By 2021, the Amazon research team had iterated to significantly improve the real-world results of their cold start systems in production.

Their key upgrades focused on balancing the twin goals of discoverability and revenue:

  • Aggregated behavior data – They expanded the training data for predictive priors models to include aggregated product-level engagement metrics. This provides a stronger signal for generally popular new products while limiting over-exposure.
  • Rapid Bayesian updating – They implemented real-time indexing of user feedback to accelerate the Bayesian updating loops from 24 hours down to 2 hours. This prevented suboptimal priors from being exposed for too long.
  • Early stopping – They added business logic to stop showing clearly low-quality explorations after sufficient data came in. This further optimized the user experience.

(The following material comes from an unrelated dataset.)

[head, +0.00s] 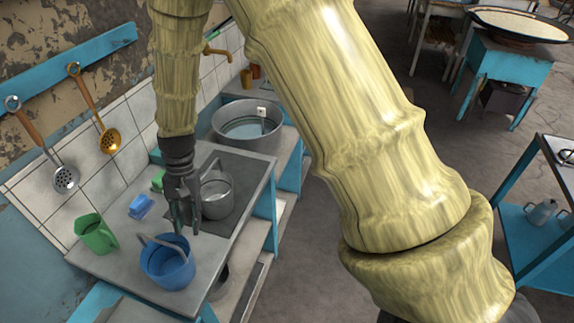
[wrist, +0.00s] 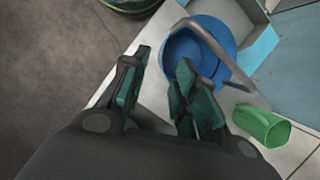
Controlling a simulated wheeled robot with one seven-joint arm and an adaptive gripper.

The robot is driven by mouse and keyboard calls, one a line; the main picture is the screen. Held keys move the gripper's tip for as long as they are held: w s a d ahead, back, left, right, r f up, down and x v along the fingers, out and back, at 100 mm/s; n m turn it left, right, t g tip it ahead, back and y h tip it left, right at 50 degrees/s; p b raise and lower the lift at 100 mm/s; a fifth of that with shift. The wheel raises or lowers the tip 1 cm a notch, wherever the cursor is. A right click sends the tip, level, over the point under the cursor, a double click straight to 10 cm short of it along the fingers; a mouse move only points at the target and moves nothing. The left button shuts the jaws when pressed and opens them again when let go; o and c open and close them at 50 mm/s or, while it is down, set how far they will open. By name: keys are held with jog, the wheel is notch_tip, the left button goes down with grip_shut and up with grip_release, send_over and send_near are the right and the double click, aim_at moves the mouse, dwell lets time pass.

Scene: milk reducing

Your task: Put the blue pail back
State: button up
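The blue pail (head: 167,268) stands upright on the grey counter (head: 110,262), near its front edge in the head view, with its grey handle raised at an angle. In the wrist view the blue pail (wrist: 228,42) lies just beyond my fingertips, with the handle crossing over its mouth. My gripper (head: 183,222) points down above the counter, just behind and above the pail. In the wrist view the two fingers of my gripper (wrist: 165,60) are apart with nothing between them. Whether a finger touches the pail or handle is unclear.
A green jug (head: 96,235) stands left of the pail. A grey metal pail (head: 217,194) stands close to my gripper's right. A small blue object (head: 140,206) lies behind. A large metal basin (head: 247,126) is farther back. Ladles (head: 105,135) hang on the wall.

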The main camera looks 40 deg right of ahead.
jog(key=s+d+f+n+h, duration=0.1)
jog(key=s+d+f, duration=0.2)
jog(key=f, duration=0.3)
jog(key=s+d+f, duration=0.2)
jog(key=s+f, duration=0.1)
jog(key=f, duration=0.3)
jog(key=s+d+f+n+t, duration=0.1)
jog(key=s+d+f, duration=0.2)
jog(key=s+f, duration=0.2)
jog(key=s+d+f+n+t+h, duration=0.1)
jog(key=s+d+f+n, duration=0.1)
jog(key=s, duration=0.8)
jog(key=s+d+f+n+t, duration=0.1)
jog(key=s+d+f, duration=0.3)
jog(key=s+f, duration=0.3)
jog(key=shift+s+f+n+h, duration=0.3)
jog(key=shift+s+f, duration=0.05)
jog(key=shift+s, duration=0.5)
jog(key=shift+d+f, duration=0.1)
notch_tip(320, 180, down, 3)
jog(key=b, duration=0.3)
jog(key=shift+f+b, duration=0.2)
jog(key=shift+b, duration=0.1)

These enhancements led to much stronger real-world results in A/B testing:

  • 14% increase in new product impressions
  • 11% increase in new product purchases
  • No degradation in overall revenue metrics

The researchers reiterated empirical Bayes techniques as an effective framework for tackling cold start through smart, selective feature exploration.

But more work was still needed to turn these promising directions into fully generalized production systems.

Ongoing Innovation to Connect Shoppers with New Relevance

In just 5 years, techniques to address the long-standing cold start problem went from scattered insights to demonstrated systems making a real impact.

Going forward, researchers focused on further enhancing these approaches:

  • Improving relevance and engagement predictions to minimize failed explorations
  • Incorporating long-term metrics beyond immediate revenue impact
  • Developing more personalized cold start solutions
  • Quantifying and optimizing diversity gains

The evolution of cold start solutions represented an important area of innovation. Shopper satisfaction relied on their ability to easily find relevant new products. Seller satisfaction depended on fair exposure for their new product launches.

And the long-term health of any marketplace rested on continuously integrating new buyers, sellers, and products.